> [Goal]: Copy all the data exactly, except the pictures.

> [Listing]:
+-------+

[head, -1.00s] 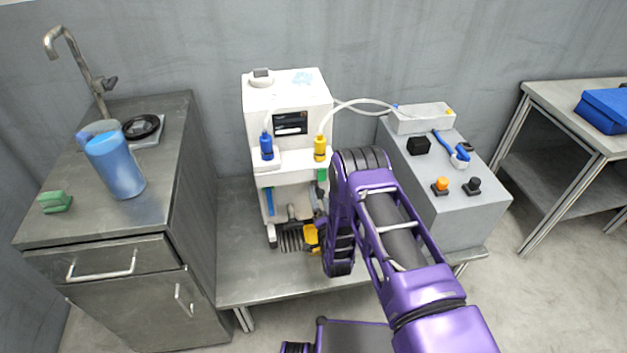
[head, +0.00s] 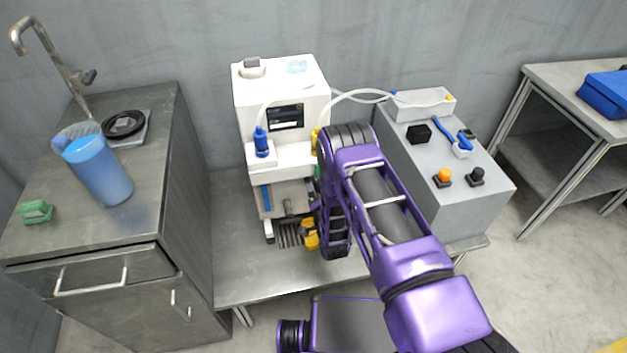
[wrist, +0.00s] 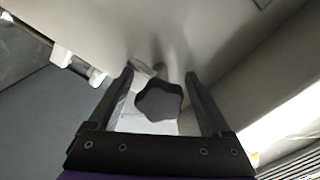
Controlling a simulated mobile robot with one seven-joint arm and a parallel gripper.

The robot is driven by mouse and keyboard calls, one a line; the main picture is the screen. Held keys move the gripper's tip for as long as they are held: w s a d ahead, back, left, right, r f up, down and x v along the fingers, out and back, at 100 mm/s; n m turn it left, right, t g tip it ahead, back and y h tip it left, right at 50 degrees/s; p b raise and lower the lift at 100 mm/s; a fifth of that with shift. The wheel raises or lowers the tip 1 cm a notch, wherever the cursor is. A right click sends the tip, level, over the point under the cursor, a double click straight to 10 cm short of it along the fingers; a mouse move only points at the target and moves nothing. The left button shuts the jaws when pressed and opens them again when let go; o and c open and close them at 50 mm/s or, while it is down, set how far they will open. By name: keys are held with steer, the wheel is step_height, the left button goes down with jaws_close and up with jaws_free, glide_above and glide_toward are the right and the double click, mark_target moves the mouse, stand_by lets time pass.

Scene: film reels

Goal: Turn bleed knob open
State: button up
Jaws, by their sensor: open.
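A dark, lobed knob (wrist: 158,101), which looks like the bleed knob, stands out on a short stem from a pale surface in the wrist view. My gripper (wrist: 159,76) is open, with one dark finger on each side of the knob and a visible gap around it. Whether either finger touches the knob cannot be told. In the head view the white machine (head: 285,98) stands on the low metal table, and my purple arm reaches in front of its right side. The knob cannot be made out there, and my arm may hide it.
A grey box (head: 455,205) with orange and black knobs stands close right of my arm. A metal cabinet (head: 150,215) stands left. The table's front (head: 260,282) is clear.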

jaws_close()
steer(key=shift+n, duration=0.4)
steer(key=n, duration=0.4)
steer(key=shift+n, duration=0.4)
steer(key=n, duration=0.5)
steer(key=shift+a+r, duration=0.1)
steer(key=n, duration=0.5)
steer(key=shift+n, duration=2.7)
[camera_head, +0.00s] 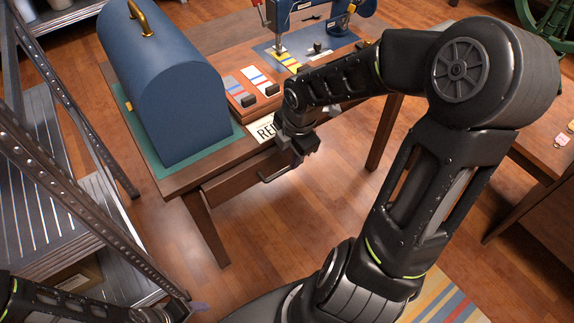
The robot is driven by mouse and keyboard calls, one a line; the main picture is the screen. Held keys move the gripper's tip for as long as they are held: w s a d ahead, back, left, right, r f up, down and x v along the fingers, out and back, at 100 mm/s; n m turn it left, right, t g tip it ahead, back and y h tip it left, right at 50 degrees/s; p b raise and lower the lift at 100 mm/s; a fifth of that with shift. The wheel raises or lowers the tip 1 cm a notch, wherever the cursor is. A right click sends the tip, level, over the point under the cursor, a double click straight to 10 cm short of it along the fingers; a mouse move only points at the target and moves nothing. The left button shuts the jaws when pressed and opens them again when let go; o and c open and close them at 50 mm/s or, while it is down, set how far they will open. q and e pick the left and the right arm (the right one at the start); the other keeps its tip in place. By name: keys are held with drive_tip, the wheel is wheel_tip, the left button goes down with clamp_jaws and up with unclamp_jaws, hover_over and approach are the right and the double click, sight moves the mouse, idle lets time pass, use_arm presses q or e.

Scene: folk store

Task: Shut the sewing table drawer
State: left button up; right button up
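The wooden sewing table (178,182) stands at the upper middle, seen from above. Its drawer (236,181) is under the near edge, and its brown front faces me. How far it stands out is hard to tell, since my right arm and gripper cover its right part. My right gripper (290,160) is at the drawer front, close to or touching it. A thin dark bar beside it may be a finger or the drawer's handle. Its opening is not clear. My left arm comes in at the lower left; its gripper (182,311) is at the bottom edge, mostly cut off.
A blue domed case (165,85) stands on a green mat at the table's left. A blue sewing machine (305,12) and a wooden spool tray (250,88) are behind my right gripper. A metal shelf (65,150) is at the left. Wooden floor lies free before the table.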

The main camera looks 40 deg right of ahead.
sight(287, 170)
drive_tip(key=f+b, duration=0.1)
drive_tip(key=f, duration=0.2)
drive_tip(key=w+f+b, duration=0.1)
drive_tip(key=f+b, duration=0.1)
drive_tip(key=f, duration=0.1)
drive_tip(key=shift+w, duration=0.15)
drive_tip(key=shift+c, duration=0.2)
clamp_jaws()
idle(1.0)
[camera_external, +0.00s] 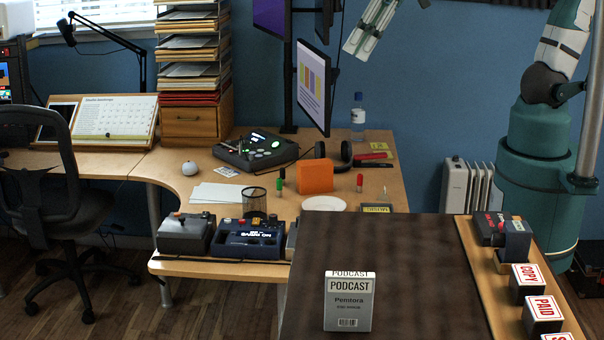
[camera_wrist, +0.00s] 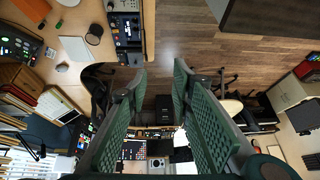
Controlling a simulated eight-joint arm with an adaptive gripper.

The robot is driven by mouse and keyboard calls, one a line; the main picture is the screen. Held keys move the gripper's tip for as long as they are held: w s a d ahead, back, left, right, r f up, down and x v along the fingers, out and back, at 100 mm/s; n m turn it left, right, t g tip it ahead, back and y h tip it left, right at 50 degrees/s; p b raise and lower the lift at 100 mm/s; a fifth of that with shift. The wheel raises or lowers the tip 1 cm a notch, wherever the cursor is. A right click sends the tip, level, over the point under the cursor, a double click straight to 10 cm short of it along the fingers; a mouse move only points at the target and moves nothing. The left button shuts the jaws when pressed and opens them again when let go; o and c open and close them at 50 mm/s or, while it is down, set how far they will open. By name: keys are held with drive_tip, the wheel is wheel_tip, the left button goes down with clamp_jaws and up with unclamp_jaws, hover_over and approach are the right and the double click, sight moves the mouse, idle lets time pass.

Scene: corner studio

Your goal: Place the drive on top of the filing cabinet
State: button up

+-------+

> [Complete response]:
[head, -1.00s] 
[head, +0.00s] 
[wrist, +0.00s] 
Controlling a simulated mobile robot with one seven-joint arm and a parallel gripper.

The robot is driven by mouse and keyboard calls, one a line; the main picture is the screen. Held keys move the gripper's tip for as long as they are held: w s a d ahead, back, left, right, r f up, down and x v along the fingers, out and back, at 100 mm/s; n m turn it left, right, t g tip it ahead, back and y h tip it left, right at 50 degrees/s; p b raise and lower the lift at 100 mm/s; a fifth of that with shift. The wheel raises or lowers the tip 1 cm a notch, wherever the cursor is. A right click sends the tip, level, over the point under the cursor, a double click straight to 10 cm short of it along the fingers; a mouse move only points at the target and moves nothing. The left button shuts the jaws when pressed and opens them again when let go; o and c open and close them at 50 mm/s or, while it is down, set how far they will open. By name: keys are held with steer, the wheel is step_height, the left button goes down with jaws_close and up with jaws_free, glide_above and glide_toward are the right and the double click, mark_target moves the mouse, stand_by lets time pass.

Scene: film reels

Goal: Turn bleed knob open
State: button up
Jaws, by their sensor: open.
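A dark, lobed knob (wrist: 158,101), which looks like the bleed knob, stands out on a short stem from a pale surface in the wrist view. My gripper (wrist: 159,76) is open, with one dark finger on each side of the knob and a visible gap around it. Whether either finger touches the knob cannot be told. In the head view the white machine (head: 285,98) stands on the low metal table, and my purple arm reaches in front of its right side. The knob cannot be made out there, and my arm may hide it.
A grey box (head: 455,205) with orange and black knobs stands close right of my arm. A metal cabinet (head: 150,215) stands left. The table's front (head: 260,282) is clear.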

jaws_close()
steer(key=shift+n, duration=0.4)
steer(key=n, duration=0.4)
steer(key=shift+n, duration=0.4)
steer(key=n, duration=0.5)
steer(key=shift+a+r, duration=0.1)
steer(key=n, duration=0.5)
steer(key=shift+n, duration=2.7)
[camera_head, +0.00s] 
The robot is driven by mouse and keyboard calls, one a line; the main picture is the screen. Held keys move the gripper's tip for as long as they are held: w s a d ahead, back, left, right, r f up, down and x v along the fingers, out and back, at 100 mm/s; n m turn it left, right, t g tip it ahead, back and y h tip it left, right at 50 degrees/s; p b raise and lower the lift at 100 mm/s; a fifth of that with shift. The wheel raises or lowers the tip 1 cm a notch, wherever the cursor is. A right click sends the tip, level, over the point under the cursor, a double click straight to 10 cm short of it along the fingers; a mouse move only points at the target and moves nothing. The left button shuts the jaws when pressed and opens them again when let go; o and c open and close them at 50 mm/s or, while it is down, set how far they will open. q and e pick the left and the right arm (the right one at the start); the other keeps its tip in place. By name: keys are held with drive_tip, the wheel is wheel_tip, the left button goes down with clamp_jaws and up with unclamp_jaws, hover_over and approach are the right and the double click, sight moves the mouse, idle lets time pass, use_arm presses q or e.

Scene: folk store

Task: Shut the sewing table drawer
State: left button up; right button up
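The wooden sewing table (178,182) stands at the upper middle, seen from above. Its drawer (236,181) is under the near edge, and its brown front faces me. How far it stands out is hard to tell, since my right arm and gripper cover its right part. My right gripper (290,160) is at the drawer front, close to or touching it. A thin dark bar beside it may be a finger or the drawer's handle. Its opening is not clear. My left arm comes in at the lower left; its gripper (182,311) is at the bottom edge, mostly cut off.
A blue domed case (165,85) stands on a green mat at the table's left. A blue sewing machine (305,12) and a wooden spool tray (250,88) are behind my right gripper. A metal shelf (65,150) is at the left. Wooden floor lies free before the table.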

The main camera looks 40 deg right of ahead.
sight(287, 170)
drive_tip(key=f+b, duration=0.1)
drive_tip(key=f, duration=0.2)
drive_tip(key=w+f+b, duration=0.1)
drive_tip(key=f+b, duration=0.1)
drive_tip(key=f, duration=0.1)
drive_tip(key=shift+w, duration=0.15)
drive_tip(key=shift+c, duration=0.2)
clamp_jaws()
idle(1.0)
[camera_external, +0.00s] 
[camera_wrist, +0.00s] 
Controlling a simulated eight-joint arm with an adaptive gripper.

The robot is driven by mouse and keyboard calls, one a line; the main picture is the screen. Held keys move the gripper's tip for as long as they are held: w s a d ahead, back, left, right, r f up, down and x v along the fingers, out and back, at 100 mm/s; n m turn it left, right, t g tip it ahead, back and y h tip it left, right at 50 degrees/s; p b raise and lower the lift at 100 mm/s; a fifth of that with shift. The wheel raises or lowers the tip 1 cm a notch, wherever the cursor is. A right click sends the tip, level, over the point under the cursor, a double click straight to 10 cm short of it along the fingers; a mouse move only points at the target and moves nothing. The left button shuts the jaws when pressed and opens them again when let go; o and c open and close them at 50 mm/s or, while it is down, set how far they will open. By name: keys are held with drive_tip, the wheel is wheel_tip, the left button goes down with clamp_jaws and up with unclamp_jaws, hover_over and approach are the right and the double click, sight moves the mouse, idle lets time pass.

Scene: corner studio

Your goal: Place the drive on top of the filing cabinet
State: button up

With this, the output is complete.